Honestly it seems that you haven’t just not written enough go. But basically any programming language . It seems that you’re not clear about runtime errors and you seem to have only encountered these types of errors during tests. So yes you don’t have much experience imho and rob pike deliberately targeted the language towards people like you.

[9rx]

> If your program has runtime errors then that means you can deploy it to production and catch your errors in production.

That questions: Why are you allowing your programs to be deployed when tests are failing? This is not a realistic scenario in the real world. Yes, you can invent contrived hypotheticals all day long, but it is meaningless. We've been clear that we are referring to practical settings.

But, but, what if there is a bug in your compiler that sees the runtime error slip through??? Who gives a shit? In some imaged world it may be possible, but it is not realistic. Not worth talking about.

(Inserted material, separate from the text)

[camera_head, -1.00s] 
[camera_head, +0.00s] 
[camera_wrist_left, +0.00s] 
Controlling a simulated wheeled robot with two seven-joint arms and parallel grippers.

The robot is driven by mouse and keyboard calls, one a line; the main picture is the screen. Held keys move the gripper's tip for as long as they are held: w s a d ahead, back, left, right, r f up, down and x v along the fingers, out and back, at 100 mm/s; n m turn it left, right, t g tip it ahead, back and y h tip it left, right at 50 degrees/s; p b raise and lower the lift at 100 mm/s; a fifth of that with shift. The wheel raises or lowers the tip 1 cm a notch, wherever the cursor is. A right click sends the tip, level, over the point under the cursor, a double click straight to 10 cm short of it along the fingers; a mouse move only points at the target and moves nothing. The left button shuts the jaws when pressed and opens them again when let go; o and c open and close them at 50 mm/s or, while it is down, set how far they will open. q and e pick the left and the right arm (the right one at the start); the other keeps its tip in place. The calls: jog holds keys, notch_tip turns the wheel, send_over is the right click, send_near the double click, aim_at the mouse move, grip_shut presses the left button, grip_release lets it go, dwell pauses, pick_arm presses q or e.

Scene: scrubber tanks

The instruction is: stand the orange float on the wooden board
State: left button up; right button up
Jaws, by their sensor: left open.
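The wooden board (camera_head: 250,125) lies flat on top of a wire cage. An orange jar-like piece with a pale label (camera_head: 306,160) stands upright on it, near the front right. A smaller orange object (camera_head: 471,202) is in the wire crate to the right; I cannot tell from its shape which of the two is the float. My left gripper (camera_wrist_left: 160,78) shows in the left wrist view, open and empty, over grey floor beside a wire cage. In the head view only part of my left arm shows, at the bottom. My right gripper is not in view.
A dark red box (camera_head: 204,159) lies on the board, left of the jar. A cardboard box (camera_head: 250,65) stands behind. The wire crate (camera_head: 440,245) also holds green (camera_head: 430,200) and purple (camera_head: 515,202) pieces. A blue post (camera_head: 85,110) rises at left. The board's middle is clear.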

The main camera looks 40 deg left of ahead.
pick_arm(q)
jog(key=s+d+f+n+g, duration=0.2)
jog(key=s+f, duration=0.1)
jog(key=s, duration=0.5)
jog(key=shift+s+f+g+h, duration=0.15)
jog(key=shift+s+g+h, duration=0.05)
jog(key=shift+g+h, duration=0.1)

> I’m referring to the fact that you don’t need a complex type system to design a language that will absolutely never have any runtime errors. You’re going off on a tangent here

What you are referring to is clear, but it cannot be considered in a vacuum. The alternative is to see the program keep trodding along, but do the wrong thing. In that case who cares if the program crashes instead? You're getting incorrect behaviour either way.

What you actually need is assurances that the program won't do the wrong thing top to bottom. That requires either a complete type system or, more realistically in the real world, testing. If you go the testing route, you'll know about any runtime errors when you run your tests.

> Honestly it seems that you haven’t just not written enough go.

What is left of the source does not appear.